• [Given request]:
Transcribe every line of the listing below without any deviation.
- - - -
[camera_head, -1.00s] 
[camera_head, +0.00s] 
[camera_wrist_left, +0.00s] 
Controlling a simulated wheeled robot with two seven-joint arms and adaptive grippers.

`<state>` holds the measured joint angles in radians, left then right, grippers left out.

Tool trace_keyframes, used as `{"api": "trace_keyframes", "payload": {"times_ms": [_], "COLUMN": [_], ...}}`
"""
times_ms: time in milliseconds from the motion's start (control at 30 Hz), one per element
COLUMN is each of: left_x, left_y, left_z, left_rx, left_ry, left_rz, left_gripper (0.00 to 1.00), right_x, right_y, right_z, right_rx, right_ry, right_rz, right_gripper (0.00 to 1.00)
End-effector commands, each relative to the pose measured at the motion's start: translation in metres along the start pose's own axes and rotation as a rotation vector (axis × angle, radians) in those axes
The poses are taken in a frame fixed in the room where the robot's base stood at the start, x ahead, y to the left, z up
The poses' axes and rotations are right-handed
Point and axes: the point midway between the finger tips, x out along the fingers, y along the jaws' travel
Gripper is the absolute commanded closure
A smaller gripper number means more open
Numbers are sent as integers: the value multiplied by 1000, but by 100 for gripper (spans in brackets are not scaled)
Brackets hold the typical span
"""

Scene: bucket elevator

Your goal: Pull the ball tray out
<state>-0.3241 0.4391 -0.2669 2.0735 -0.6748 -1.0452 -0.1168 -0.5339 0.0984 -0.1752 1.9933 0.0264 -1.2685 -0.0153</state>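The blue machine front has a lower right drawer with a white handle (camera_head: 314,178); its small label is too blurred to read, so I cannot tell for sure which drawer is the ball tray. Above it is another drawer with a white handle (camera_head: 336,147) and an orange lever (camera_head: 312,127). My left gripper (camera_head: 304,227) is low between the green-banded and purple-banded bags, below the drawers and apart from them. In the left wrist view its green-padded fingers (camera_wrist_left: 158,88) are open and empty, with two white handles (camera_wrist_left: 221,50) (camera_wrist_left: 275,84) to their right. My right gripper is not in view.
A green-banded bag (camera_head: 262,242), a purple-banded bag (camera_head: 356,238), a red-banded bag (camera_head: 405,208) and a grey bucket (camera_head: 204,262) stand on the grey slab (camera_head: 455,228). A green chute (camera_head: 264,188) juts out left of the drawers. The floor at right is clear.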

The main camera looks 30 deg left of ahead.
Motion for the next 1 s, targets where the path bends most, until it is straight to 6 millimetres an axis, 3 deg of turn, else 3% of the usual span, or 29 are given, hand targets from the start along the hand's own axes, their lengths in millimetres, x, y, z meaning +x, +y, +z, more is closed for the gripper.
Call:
- - - -
• [Final result]:
[camera_head, -1.00s] 
[camera_head, +0.00s] 
[camera_wrist_left, +0.00s] 
Controlling a simulated wheeled robot with two seven-joint arms and adaptive grippers.

`<state>` holds the measured joint angles in radians, left then right, grippers left out.

Tool trace_keyframes, used as `{"api": "trace_keyframes", "payload": {"times_ms": [_], "COLUMN": [_], ...}}`
"""
times_ms: time in milliseconds from the motion's start (control at 30 Hz), one per element
COLUMN is each of: left_x, left_y, left_z, left_rx, left_ry, left_rz, left_gripper (0.00 to 1.00), right_x, right_y, right_z, right_rx, right_ry, right_rz, right_gripper (0.00 to 1.00)
End-effector commands, each relative to the pose measured at the motion's start: translation in metres along the start pose's own axes and rotation as a rotation vector (axis × angle, radians) in those axes
The poses are taken in a frame fixed in the room where the robot's base stood at the start, x ahead, y to the left, z up
The poses' axes and rotations are right-handed
Point and axes: the point midway between the finger tips, x out along the fingers, y along the jaws' travel
Gripper is the absolute commanded closure
A smaller gripper number means more open
Numbers are sent as integers: the value multiplied by 1000, but by 100 for gripper (spans in brackets are not scaled)
Brackets hold the typical span
"""

Scene: bucket elevator

Your goal: Pull the ball tray out
<state>-0.3241 0.4391 -0.2669 2.0735 -0.6748 -1.0452 -0.1168 -0.5339 0.0984 -0.1752 1.9933 0.0264 -1.2685 -0.0153</state>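The blue machine front has a lower right drawer with a white handle (camera_head: 314,178); its small label is too blurred to read, so I cannot tell for sure which drawer is the ball tray. Above it is another drawer with a white handle (camera_head: 336,147) and an orange lever (camera_head: 312,127). My left gripper (camera_head: 304,227) is low between the green-banded and purple-banded bags, below the drawers and apart from them. In the left wrist view its green-padded fingers (camera_wrist_left: 158,88) are open and empty, with two white handles (camera_wrist_left: 221,50) (camera_wrist_left: 275,84) to their right. My right gripper is not in view.
A green-banded bag (camera_head: 262,242), a purple-banded bag (camera_head: 356,238), a red-banded bag (camera_head: 405,208) and a grey bucket (camera_head: 204,262) stand on the grey slab (camera_head: 455,228). A green chute (camera_head: 264,188) juts out left of the drawers. The floor at right is clear.

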The main camera looks 30 deg left of ahead.
Motion for the next 1 s, targets where the path bends most, until it is straight to 6 millimetres an axis, 3 deg of turn, else 3% of the usual span, or 29 are given, hand targets from the start along the hand's own axes, their lengths in millimetres, x, y, z meaning +x, +y, +z, more is closed for the gripper.
Call:

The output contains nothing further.